Dilemas do rebranding
O delicado limiar entre modernizar a marca e preservar identidades reconhecidas pelo público, abraçar a evolução tecnológica sem deletar memórias afetivas que alimentam a confiança dos fãs
O delicado limiar entre modernizar a marca e preservar identidades reconhecidas pelo público, abraçar a evolução tecnológica sem deletar memórias afetivas que alimentam a confiança dos fãs
26 de novembro de 2024 - 14h00
Entre os momentos mais tensos da vida de uma marca estão os de rebranding. A apreensão costuma rondar as equipes envolvidas por um bom tempo, já que, normalmente, esses são processos muito calculados e demorados. Desde o consenso sobre as motivações da mudança — espectro amplo, que vai das crises de imagem à natural necessidade de modernização — até a aprovação das execuções finais do redesenho e das ações que irão comunicá-lo, toda a jornada envolve questões complexas. Não é fácil decidir por alterações que impactam hábitos dos consumidores, conexões intuitivas com a marca e, especialmente, memória afetiva que alimenta a confiança dos fãs. Invariavelmente, a empresa acaba colhendo aplausos e vaias, e precisa reconquistar a parte de seu público fiel que demonstra descontentamento.
Dois exemplos do ano passado, um global e outro nacional, mostram o quão delicado é o limiar entre expressar a evolução da marca e preservar identidades e legados reconhecidos pelo público. A mudança de Twitter para X é um dos casos mais discutidos e controversos dos últimos tempos. Há especialistas que consideram, inclusive, que não se tratou de um rebranding, mas sim de um restart. Isso pelo fato de a mudança ter sido menos motivada por um problema da marca — o que se comprova pelo fato de muitas pessoas, mesmo mais de um ano depois, ainda se referirem à rede social pelo nome antigo —, e mais pelo desejo de marcar posição do seu dono, Elon Musk.
Em 2023, também houve o rebranding do Itaú, uma das mais importantes marcas brasileiras, que, com o movimento e todas as ações a ele conectadas, conseguiu preservar a familiaridade de sua relação com o público e expressar sua evolução para continuar liderando um mercado tão dinâmico como o financeiro, no qual se cruzam as dependências da tecnologia e da confiança dos usuários — o que se acumulou no passado com vistas ao futuro.
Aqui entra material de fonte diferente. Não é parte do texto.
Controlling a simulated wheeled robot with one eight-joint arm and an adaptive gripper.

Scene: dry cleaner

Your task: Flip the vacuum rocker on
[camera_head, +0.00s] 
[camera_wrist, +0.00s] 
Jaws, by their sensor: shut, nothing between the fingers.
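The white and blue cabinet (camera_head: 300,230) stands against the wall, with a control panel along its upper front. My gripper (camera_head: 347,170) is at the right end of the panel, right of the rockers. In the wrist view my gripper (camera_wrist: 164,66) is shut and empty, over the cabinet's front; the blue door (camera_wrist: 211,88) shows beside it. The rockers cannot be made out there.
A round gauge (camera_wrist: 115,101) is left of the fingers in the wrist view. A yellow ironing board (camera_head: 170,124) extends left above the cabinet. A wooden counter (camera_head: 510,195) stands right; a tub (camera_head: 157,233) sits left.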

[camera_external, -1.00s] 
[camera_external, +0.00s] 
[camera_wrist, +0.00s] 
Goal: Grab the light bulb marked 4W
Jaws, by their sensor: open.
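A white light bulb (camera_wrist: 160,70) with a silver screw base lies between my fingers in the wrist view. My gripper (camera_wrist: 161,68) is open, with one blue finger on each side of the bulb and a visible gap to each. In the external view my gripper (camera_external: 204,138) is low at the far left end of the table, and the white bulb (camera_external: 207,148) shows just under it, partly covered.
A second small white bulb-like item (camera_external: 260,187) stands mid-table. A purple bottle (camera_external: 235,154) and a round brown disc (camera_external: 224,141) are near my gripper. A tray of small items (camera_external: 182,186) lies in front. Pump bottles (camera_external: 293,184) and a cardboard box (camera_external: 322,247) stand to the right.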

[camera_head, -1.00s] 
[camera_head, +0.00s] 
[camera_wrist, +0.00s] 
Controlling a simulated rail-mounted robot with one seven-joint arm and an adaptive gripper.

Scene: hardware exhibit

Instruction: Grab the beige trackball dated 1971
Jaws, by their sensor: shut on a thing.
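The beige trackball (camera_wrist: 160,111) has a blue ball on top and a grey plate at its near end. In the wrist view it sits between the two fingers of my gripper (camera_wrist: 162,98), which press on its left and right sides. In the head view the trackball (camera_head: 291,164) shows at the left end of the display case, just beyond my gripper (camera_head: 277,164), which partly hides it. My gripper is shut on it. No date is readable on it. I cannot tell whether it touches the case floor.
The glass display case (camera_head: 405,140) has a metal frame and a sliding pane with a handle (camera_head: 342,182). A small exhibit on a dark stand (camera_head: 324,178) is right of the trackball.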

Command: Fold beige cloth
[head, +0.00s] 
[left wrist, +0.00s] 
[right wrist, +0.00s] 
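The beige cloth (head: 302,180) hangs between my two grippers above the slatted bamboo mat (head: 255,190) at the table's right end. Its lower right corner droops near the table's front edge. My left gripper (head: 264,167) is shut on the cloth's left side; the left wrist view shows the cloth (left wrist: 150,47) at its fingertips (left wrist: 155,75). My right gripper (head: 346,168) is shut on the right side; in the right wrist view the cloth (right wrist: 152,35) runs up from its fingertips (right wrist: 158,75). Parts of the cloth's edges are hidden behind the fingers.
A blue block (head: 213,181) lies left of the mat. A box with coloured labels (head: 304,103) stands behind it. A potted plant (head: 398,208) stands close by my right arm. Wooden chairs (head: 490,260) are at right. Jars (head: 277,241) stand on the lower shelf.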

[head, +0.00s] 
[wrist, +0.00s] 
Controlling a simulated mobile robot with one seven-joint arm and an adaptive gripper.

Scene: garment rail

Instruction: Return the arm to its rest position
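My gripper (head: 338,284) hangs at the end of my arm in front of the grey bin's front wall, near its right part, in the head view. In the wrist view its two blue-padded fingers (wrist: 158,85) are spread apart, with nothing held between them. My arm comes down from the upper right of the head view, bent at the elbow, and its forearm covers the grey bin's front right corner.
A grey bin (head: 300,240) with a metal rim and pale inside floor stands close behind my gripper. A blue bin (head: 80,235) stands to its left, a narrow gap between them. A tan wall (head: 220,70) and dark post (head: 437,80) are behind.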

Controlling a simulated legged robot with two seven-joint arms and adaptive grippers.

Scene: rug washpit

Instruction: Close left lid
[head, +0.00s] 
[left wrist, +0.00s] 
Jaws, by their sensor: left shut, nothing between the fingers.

A abordagem futurista é, de certa forma, o que move a Jaguar, cujo rebranding é um dos assuntos mais comentados do momento pela indústria criativa. Na semana passada, a marca, que já foi ícone da elegância britânica, apresentou ao mundo seus novos posicionamento e logotipo, que usa uma fonte personalizada que mistura letras maiúsculas e minúsculas. A mudança seria motivada pela estratégia da montadora de investir em uma frota totalmente elétrica, com modelos de luxo. Na apresentação do rebranding e de sua “nova linguagem visual dramática”, a marca anuncia para si uma “nova era”, definida por uma “filosofia criativa” que chama de “modernismo exuberante”, usando termos como “originalidade verdadeira”, “designs ousados”, “pensamento inesperado e original” e “criatividade destemida”.
Como acontece com diversos assuntos, a novidade da Jaguar instaurou polarização de opiniões de especialistas e palpiteiros de plantão nas redes sociais. O slogan “Copy Nothing” foi contestado pelos comentários ao vídeo que o apresenta, com um casting diverso usando roupas coloridas — o que, para alguns, lembrou a estética da Benetton nos anos 1990. Uma cena que busca ser impactante, ao mostrar uma mulher com uma marreta para ressaltar o texto “quebre moldes”, foi apontada como referência ao clássico “1984”, da Apple. O fato de o filme não mostrar nenhum carro também foi muito comentado, inclusive por Elon Musk — sim, ele mesmo, o do X e da Tesla. “Vocês vendem carros?”, perguntou à Jaguar na sua rede social. A marca respondeu: “Sim. Adoraríamos mostrar a você. Junte-se a nós para uma xícara de chá em Miami, no dia 2 de dezembro. Atenciosamente, Jaguar”. A data é uma referência à Miami Art Week, evento no qual irá estrear oficialmente seu novo conceito de design.
Entre os que aplaudiram a mudança, há comentários sobre seu caráter inspirador e ao fato de a Jaguar ter conseguido ser o centro das atenções da comunidade criativa, nem que seja por alguns dias, algo que a marca não alcançava há muito tempo. Aliás, esse aspecto midiático é um dos mais considerados na preparação de rebrandings, ao lado de outras questões que, por mais abstratas que sejam, precisam contribuir para objetivos palpáveis, como uma maior consideração das marcas e impacto positivo nas vendas. Com menos de uma semana de vida pública, ainda é muito cedo para saber se a aposta da Jaguar será vencedora.